**Directive:** Copy out every line in which the string "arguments" occurs.

**Recorded data:**
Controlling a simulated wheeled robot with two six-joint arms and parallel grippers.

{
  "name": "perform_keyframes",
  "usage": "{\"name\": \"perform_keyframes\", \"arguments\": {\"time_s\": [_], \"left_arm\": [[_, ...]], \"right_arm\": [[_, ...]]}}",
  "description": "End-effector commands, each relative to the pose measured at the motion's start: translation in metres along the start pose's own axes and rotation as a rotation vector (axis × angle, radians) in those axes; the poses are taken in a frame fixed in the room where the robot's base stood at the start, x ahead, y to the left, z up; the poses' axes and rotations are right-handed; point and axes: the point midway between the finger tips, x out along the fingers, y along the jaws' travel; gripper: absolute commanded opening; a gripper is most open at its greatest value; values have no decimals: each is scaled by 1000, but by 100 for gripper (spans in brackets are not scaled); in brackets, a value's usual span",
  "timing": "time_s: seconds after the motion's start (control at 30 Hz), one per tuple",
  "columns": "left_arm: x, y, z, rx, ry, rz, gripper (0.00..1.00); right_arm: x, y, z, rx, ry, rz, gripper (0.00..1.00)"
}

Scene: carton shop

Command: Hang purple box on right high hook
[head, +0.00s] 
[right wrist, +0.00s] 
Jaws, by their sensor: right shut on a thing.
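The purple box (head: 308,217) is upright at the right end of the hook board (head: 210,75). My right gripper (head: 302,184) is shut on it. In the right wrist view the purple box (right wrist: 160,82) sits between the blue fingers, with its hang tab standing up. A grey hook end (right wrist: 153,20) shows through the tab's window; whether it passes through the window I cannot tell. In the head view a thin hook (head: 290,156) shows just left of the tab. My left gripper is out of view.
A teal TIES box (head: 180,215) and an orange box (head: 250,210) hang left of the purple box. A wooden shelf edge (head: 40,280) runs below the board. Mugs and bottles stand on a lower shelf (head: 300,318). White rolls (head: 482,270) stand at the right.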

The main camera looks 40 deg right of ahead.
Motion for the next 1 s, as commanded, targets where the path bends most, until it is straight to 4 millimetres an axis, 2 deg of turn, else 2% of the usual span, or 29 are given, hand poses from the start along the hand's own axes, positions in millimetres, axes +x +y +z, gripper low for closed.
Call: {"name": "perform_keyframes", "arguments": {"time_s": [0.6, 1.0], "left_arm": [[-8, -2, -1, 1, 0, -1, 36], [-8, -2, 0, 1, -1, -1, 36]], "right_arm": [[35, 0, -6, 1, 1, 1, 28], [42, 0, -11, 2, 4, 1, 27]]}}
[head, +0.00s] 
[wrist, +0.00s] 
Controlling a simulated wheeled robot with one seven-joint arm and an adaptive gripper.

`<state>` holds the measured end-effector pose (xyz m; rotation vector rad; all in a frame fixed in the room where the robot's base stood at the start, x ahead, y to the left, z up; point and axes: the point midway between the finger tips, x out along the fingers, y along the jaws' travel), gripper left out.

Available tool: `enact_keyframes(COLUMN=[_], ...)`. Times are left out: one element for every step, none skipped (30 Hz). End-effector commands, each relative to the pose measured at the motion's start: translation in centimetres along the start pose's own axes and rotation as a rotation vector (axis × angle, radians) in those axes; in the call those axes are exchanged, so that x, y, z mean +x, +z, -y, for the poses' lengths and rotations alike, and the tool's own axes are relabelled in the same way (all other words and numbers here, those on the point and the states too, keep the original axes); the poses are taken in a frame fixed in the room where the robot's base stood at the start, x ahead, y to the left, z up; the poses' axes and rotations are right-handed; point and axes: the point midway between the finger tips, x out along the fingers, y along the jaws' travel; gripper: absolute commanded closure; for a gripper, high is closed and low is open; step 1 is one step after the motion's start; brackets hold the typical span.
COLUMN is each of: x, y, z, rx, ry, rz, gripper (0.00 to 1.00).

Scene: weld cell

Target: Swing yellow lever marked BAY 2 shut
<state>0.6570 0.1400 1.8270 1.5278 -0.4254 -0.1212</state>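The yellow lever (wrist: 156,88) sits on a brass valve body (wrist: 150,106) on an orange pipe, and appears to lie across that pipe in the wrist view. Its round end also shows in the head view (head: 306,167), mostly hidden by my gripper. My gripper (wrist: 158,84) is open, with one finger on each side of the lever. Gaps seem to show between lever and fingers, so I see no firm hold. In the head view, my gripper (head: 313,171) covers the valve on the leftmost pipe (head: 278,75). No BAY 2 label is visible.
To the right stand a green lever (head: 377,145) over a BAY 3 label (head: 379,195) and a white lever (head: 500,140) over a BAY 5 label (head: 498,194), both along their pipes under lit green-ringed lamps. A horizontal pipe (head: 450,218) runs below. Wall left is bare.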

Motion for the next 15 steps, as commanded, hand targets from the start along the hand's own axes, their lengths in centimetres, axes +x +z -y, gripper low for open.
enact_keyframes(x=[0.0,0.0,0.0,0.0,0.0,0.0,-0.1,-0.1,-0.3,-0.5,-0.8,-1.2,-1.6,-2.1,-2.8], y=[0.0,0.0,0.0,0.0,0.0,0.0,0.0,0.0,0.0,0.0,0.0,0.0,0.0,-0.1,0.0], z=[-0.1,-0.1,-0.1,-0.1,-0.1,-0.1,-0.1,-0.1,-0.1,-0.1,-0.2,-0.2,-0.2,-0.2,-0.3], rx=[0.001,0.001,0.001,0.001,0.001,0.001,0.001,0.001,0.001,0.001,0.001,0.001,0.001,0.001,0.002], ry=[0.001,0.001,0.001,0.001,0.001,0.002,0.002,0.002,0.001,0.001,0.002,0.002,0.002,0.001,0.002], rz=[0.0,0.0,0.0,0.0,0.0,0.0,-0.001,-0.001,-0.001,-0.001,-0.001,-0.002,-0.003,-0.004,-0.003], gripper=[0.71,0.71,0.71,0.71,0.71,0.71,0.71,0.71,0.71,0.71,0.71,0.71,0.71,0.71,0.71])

**Problem solution:**
  "usage": "{\"name\": \"perform_keyframes\", \"arguments\": {\"time_s\": [_], \"left_arm\": [[_, ...]], \"right_arm\": [[_, ...]]}}",
Call: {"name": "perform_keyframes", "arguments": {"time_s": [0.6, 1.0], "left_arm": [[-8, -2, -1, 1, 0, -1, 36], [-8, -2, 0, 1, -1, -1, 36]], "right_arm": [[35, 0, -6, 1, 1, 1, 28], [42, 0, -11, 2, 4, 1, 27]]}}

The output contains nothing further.